» **WRITTEN EXERCISE**
From the data that follows, print exactly the lines starting at the one containing "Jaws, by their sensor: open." and ending at the one containing "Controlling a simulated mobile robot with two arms"; include both of them and nothing more.
---*---
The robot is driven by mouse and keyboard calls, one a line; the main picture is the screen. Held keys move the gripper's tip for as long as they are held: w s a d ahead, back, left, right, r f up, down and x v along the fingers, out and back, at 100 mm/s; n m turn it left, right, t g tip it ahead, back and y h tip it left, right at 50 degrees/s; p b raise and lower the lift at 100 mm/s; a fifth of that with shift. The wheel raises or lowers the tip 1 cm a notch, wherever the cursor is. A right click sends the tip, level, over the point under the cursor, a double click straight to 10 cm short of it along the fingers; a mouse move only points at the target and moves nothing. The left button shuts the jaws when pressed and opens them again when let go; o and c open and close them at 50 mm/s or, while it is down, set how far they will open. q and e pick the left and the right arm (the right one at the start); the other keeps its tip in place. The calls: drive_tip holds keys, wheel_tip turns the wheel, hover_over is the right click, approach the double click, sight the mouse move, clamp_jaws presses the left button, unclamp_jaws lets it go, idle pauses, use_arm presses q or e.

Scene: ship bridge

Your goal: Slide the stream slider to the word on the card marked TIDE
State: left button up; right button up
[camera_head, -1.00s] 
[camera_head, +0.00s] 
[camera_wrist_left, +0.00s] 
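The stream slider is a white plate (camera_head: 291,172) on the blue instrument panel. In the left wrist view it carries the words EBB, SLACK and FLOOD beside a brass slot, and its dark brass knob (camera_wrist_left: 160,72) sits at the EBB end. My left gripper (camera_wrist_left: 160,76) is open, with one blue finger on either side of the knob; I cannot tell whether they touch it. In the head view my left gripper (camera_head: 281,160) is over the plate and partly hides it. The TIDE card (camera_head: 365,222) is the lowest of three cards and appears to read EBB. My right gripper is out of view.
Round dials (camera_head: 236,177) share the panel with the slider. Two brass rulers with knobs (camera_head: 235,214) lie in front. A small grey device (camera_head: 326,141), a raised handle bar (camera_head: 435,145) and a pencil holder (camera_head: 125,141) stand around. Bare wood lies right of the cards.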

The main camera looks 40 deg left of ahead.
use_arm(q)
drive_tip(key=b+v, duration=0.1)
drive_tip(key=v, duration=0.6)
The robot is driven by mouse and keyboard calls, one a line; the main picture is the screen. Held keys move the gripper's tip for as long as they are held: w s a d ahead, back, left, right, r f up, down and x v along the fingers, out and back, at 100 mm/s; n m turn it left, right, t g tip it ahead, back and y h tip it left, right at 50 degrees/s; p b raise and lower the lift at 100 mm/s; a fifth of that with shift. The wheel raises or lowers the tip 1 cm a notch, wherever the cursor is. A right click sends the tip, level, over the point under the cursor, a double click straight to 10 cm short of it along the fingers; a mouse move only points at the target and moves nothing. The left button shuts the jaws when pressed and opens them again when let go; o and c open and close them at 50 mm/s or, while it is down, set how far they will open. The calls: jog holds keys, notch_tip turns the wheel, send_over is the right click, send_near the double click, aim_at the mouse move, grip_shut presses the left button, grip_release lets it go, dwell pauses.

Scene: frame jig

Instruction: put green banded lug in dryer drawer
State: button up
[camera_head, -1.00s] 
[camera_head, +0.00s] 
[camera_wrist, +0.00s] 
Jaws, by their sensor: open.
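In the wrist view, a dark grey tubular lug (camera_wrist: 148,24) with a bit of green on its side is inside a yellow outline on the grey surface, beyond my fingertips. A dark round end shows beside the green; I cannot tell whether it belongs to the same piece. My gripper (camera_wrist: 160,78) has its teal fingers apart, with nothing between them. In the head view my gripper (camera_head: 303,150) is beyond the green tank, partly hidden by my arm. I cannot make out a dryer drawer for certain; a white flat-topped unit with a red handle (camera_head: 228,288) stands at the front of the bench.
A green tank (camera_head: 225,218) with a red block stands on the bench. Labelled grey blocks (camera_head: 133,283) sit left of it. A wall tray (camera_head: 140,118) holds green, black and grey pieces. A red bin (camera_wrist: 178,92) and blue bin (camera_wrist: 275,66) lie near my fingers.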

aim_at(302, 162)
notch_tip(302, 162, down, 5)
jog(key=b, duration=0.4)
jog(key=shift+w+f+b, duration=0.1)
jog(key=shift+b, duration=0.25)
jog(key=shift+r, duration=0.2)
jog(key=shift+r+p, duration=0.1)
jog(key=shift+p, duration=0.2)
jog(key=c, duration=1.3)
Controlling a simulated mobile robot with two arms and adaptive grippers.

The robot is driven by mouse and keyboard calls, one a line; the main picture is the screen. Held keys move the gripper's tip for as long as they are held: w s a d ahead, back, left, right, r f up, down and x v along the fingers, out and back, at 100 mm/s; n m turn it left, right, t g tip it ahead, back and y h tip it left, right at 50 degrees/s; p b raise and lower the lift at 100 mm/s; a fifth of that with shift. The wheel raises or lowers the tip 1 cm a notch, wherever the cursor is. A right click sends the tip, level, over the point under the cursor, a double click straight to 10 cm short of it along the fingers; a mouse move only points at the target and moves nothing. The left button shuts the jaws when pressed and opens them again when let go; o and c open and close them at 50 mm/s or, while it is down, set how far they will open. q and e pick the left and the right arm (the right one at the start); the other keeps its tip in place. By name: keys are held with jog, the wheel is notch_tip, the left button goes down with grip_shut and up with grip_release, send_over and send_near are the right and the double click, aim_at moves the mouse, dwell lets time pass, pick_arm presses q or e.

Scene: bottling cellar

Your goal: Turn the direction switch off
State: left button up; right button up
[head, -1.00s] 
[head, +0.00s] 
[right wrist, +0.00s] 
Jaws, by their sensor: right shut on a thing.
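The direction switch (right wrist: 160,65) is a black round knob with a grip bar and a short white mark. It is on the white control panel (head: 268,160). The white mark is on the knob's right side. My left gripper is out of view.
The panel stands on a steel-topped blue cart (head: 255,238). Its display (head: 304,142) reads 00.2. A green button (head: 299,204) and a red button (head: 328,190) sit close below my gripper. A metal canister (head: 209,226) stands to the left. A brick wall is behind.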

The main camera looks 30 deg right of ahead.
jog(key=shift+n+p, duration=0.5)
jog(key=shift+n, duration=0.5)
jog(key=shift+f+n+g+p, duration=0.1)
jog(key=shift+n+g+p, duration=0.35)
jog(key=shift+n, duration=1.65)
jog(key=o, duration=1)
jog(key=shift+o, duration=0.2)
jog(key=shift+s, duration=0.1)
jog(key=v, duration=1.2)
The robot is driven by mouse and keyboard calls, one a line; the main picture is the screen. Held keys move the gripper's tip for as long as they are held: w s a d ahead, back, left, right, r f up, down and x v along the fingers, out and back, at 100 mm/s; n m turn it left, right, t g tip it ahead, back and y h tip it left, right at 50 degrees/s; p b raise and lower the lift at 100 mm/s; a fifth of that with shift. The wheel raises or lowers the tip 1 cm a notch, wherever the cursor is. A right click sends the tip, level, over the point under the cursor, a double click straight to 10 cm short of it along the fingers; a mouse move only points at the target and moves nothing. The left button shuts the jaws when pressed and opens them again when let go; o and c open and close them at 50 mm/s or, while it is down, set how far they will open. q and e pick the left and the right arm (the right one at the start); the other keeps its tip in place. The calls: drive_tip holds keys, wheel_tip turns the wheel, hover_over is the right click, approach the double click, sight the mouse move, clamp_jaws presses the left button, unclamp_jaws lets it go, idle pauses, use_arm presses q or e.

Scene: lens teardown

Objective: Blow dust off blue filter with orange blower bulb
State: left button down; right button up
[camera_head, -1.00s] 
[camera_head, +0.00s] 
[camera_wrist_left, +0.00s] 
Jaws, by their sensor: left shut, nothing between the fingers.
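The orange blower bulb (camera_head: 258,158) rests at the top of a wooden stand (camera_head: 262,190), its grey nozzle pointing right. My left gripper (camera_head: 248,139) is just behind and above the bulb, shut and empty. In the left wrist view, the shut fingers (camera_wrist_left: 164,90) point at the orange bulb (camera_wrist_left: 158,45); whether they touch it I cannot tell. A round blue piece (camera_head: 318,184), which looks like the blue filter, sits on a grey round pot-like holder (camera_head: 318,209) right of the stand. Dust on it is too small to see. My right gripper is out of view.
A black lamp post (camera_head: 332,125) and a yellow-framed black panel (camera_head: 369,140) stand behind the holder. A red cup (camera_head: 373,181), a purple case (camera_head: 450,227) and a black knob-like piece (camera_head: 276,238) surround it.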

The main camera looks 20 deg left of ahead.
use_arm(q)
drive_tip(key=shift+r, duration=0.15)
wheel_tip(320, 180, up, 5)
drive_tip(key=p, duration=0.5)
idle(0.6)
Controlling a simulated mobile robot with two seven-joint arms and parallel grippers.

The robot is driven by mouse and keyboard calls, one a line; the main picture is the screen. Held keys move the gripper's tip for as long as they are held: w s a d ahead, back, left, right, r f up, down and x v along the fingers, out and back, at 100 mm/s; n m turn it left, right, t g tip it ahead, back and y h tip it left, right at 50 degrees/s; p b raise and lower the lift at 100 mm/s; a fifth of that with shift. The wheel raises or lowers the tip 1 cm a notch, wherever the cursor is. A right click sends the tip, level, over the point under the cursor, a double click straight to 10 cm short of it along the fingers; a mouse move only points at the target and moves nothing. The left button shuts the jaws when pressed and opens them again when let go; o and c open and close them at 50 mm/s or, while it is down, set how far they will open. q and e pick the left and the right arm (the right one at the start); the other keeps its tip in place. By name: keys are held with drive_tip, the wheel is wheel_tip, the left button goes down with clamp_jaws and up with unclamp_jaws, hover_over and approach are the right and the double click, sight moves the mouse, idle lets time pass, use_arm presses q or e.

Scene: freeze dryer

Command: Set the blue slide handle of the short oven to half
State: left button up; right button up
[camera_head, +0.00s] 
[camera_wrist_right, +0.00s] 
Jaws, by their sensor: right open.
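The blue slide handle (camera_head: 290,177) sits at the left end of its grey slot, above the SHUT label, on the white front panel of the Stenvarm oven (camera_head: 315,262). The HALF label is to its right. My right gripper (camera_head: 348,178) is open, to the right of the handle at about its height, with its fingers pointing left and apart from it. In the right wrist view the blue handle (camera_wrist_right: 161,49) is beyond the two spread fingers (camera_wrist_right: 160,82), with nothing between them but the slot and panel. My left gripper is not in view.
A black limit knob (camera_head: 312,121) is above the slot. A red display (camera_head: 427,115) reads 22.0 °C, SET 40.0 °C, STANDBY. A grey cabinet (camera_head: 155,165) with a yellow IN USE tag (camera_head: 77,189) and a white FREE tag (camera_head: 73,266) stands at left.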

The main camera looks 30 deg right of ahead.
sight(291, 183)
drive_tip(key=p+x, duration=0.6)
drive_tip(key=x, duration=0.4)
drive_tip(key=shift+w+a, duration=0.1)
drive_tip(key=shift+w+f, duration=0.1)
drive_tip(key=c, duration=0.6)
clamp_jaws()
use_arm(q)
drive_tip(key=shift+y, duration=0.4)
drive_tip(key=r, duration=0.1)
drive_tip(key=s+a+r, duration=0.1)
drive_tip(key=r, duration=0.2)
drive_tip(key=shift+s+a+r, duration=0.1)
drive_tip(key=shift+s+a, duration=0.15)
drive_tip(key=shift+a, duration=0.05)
---*---
» **TASK OUTPUT**
Jaws, by their sensor: open.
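In the wrist view, a dark grey tubular lug (camera_wrist: 148,24) with a bit of green on its side is inside a yellow outline on the grey surface, beyond my fingertips. A dark round end shows beside the green; I cannot tell whether it belongs to the same piece. My gripper (camera_wrist: 160,78) has its teal fingers apart, with nothing between them. In the head view my gripper (camera_head: 303,150) is beyond the green tank, partly hidden by my arm. I cannot make out a dryer drawer for certain; a white flat-topped unit with a red handle (camera_head: 228,288) stands at the front of the bench.
A green tank (camera_head: 225,218) with a red block stands on the bench. Labelled grey blocks (camera_head: 133,283) sit left of it. A wall tray (camera_head: 140,118) holds green, black and grey pieces. A red bin (camera_wrist: 178,92) and blue bin (camera_wrist: 275,66) lie near my fingers.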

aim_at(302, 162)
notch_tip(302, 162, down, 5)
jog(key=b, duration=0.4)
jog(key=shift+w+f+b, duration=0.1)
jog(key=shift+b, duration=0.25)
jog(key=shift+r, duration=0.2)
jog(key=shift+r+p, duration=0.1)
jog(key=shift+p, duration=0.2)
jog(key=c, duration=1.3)
Controlling a simulated mobile robot with two arms and adaptive grippers.

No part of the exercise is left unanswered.